TASK BRIEF: Only the lines from the one containing "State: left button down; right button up" through the one containing "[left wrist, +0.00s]" belong in the answer; copy them exactly and leave out pictures.

DATA TO PROCESS:
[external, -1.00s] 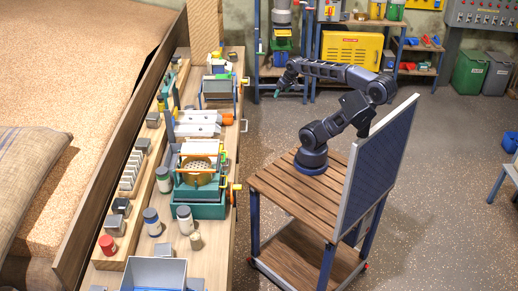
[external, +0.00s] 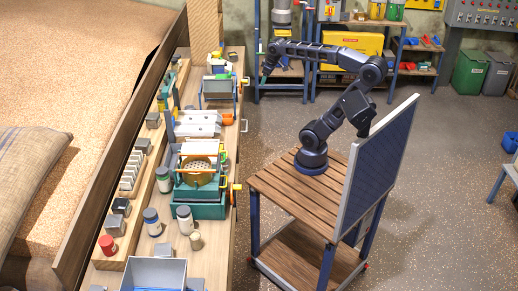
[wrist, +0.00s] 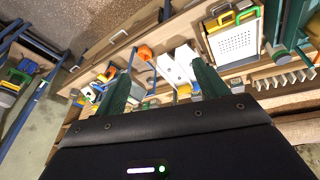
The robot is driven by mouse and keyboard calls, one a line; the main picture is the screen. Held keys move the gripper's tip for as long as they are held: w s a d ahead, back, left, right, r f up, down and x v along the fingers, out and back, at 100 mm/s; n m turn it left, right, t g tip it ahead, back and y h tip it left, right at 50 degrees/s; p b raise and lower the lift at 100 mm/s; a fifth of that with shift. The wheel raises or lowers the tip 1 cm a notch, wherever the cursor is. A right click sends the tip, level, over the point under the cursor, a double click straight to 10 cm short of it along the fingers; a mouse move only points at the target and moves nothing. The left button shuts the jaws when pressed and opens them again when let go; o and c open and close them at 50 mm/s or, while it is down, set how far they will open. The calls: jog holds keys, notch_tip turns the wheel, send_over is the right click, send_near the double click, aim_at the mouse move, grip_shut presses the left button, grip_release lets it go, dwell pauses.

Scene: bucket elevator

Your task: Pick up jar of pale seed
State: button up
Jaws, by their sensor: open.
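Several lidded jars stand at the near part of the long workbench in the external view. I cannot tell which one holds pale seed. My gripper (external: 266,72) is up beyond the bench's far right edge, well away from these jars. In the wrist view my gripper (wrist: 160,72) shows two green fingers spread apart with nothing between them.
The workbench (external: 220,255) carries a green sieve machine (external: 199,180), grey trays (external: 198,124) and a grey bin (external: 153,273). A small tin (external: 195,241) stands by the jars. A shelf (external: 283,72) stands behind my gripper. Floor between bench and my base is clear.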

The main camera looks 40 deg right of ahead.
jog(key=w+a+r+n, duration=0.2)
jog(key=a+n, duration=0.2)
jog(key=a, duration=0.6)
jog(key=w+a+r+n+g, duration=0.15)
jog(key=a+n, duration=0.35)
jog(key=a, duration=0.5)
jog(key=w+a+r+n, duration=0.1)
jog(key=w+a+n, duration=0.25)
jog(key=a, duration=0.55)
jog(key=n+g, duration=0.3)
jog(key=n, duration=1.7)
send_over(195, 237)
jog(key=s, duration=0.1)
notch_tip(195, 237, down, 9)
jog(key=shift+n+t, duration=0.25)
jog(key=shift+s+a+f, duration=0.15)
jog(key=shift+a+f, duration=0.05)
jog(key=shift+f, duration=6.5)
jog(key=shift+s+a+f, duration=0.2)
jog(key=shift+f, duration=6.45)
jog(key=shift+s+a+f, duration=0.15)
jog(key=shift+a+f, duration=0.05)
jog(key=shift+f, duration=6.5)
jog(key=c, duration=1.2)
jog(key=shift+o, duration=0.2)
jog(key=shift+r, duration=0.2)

--

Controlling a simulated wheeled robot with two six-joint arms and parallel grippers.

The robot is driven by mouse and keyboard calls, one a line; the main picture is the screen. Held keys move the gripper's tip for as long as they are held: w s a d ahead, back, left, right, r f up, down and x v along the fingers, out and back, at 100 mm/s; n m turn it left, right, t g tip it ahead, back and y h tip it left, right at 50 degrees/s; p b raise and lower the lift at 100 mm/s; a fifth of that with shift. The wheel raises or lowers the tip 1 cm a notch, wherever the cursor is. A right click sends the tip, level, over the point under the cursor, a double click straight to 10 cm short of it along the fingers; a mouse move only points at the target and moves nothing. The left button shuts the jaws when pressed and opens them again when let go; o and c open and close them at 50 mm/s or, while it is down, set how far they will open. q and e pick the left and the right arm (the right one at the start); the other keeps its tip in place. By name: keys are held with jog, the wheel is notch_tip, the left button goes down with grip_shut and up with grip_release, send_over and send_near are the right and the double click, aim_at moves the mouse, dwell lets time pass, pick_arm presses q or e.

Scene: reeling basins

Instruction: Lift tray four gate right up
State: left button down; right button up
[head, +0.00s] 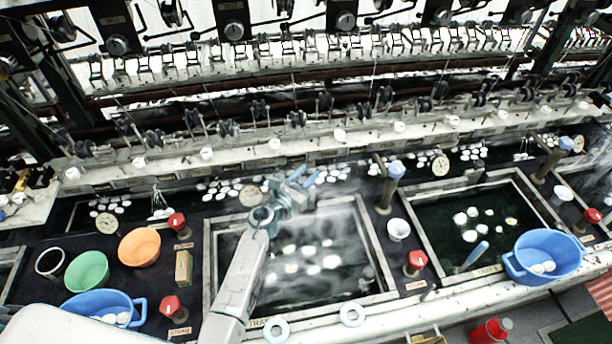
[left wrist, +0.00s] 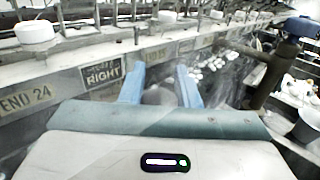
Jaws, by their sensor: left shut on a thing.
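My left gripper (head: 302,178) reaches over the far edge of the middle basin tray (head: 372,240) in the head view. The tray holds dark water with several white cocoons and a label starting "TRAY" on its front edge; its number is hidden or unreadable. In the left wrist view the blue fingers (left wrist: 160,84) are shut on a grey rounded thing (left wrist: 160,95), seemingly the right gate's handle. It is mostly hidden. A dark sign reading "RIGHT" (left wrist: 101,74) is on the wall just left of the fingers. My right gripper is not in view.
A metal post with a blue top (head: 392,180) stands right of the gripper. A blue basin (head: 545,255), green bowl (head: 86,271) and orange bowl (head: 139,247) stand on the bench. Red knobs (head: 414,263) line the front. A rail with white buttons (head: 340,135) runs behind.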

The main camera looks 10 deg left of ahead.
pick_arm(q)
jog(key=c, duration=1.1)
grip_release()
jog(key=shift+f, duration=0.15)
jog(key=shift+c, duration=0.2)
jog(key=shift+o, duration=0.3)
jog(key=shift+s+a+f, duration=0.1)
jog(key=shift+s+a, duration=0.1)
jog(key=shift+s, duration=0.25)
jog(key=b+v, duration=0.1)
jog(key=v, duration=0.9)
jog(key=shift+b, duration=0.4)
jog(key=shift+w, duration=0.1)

RESULT OF THE TASK:
State: left button down; right button up
[head, +0.00s] 
[left wrist, +0.00s] 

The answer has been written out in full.